Atos, which is an Olympics partner and holds contracts with the French army, said that an offer from the government to buy certain strategically important assets had expired without an agreement between the two parties.
The company said it has "offered to continue discussions" and has sent to the French state a new proposal.
Finance Minister Antoine Armand, part of a new government that was appointed last month, responded in a statement that Paris intends to propose a new acquisition offer shortly.
Atos also announced that a preferential share in Bull, a subsidiary that builds supercomputers, will be issued to the government by the end of the year, giving it veto-power.
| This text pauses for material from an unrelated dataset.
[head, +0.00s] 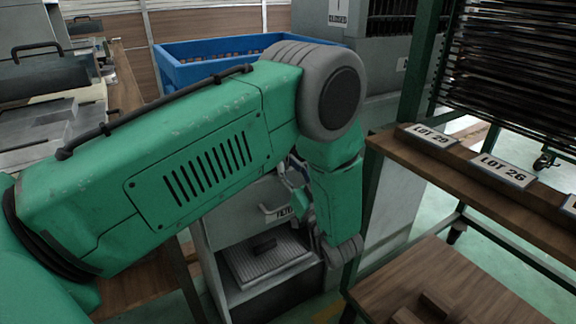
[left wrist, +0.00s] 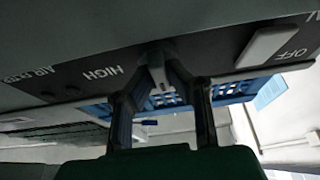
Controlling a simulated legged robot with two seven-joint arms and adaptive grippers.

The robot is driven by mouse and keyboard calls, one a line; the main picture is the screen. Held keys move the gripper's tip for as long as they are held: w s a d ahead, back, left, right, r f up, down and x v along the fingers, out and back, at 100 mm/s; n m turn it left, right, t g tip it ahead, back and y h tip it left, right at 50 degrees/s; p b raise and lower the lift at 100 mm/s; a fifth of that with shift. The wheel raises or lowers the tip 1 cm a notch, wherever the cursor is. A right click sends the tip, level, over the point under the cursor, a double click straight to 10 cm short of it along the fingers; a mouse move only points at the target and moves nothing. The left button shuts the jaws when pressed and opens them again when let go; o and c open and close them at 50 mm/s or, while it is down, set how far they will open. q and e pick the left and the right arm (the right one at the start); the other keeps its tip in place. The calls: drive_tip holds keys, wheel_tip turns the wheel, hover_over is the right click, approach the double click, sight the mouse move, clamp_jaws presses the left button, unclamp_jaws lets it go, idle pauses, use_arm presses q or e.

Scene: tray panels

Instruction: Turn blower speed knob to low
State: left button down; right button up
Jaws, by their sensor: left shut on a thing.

The previous government had offered 700 million euros ($769 million) for the company's most sensitive businesses in June, saying it "had to preserve Atos' strategic activities".
The beleaguered tech company, which employs 90,000 people over 69 countries, is laden with a debt pile of almost five billion euros ($5.5 billion).
The latest announcement will have "no impact" on the financial restructuring plan approved by shareholders and creditors in September, the company said.
The plan includes 233 million euros in new funding and a debt reduction of around three billion euros.
In August, the company announced a 1.9-billion-euro ($2.1 billion) loss for the first half of the year due to depreciation of assets and the end of contracts in the Americas.
A court hearing is set to take place October 15 in France to officially finalise the restructuring plan.